L’ultimo moto mazziniano fu organizzato a Sarzana per il 28 giugno in concomitanza con quello di Sapri e doveva estendersi fino a Genova e a Livorno per il 30 giugno, ma il progetto venne scoperto e fallì. Altra ultima congiura fu forestiera, messa in atto da Felice Orsini, fervente mazziniano, però in disaccordo col Mazzini stesso: il 14 gennaio 1858 lanciò tre bombe a Parigi contro la carrozza di Napoleone III, il bersaglio della famiglia dell’imperatore non fu colpito, ma grave fu la strage fra la folla.
Per Cavour, che aveva bisogno di un alleato per liberare il Lombardo Veneto dagli austriaci, l’attentato fu utile a firmare a Plombiéres alleanza coi francesi decisiva nella seconda guerra di Indipendenza.
Nel saggio di Manlio Cancogni “Gli angeli neri. Storia degli anarchici italiani da Pisacane ai Circoli di Carrara” (Mursia, Milano 2011) il Pisacane (nella foto) è interpretato come “il primo vero libertario nostrano”, “padre” degli agitatori anarchici: questi si sentono così autodisciplinati da “essere contro ogni forma di autorità politica, economica, religiosa”. Hanno come capoluogo riconosciuto Carrara in una “Lunigiana terra di ribelli” scrive Cancogni e dice perché ribelli. “Il carrarese ha acquisito certe caratteristiche spirituali dall’abitudine di lavorare il marmo” e i sociologi dicono che ne è venuto “l’individualismo degli abitanti” e condivide con Jole Fiorillo Magri, studiosa e docente negli USA, che il carrarese è anarchico ed è anche “solitario e scontroso, sostanzialmente asociale e misogino”.

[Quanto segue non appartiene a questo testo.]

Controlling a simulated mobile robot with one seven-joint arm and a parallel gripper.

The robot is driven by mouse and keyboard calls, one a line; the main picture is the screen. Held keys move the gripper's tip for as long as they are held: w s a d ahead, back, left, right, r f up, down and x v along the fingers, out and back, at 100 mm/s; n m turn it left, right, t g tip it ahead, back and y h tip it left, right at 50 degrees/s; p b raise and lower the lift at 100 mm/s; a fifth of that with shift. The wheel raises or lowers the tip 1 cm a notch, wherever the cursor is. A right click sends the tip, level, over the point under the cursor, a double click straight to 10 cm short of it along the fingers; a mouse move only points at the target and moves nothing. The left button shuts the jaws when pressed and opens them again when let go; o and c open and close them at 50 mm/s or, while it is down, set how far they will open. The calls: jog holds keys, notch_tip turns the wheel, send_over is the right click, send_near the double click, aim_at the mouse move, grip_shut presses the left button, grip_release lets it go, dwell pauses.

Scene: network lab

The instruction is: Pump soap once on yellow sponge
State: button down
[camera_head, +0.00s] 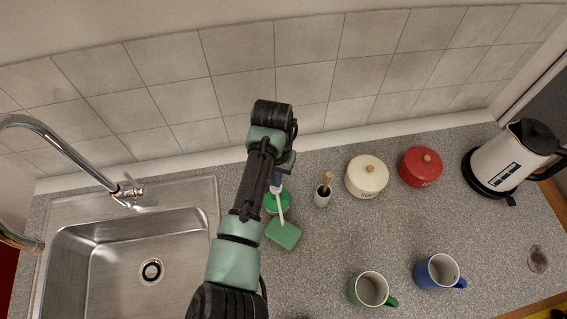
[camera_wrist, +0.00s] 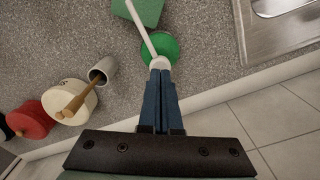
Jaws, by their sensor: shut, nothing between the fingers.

Ne viene che Carrara è universalmente riconosciuta patria di libertari, dopo il precursore Pisacane, vennero Bakunin, Anna Kuliscioff, Andrea Costa, che suggestionò anche il giovane poeta Pascoli, Errico Malatesta, Cafiero; alcuni passarono a pratiche di trasformismo parlamentare, tutti in disaccordo coi mazziniani e coi socialisti. Carrara, con questa indole attribuita ai suoi abitanti, nel 1894 conosce gli scioperi e il ribellismo del diffuso anarchismo e dei Fasci lunigianesi. Sconfitti politicamente, gli anarchici ebbero la loro rivincita nel mondo artistico e letterario, un modello è Ceccardo Roccatagliata Ceccardi: conduceva vita randagia e libera: era un poeta.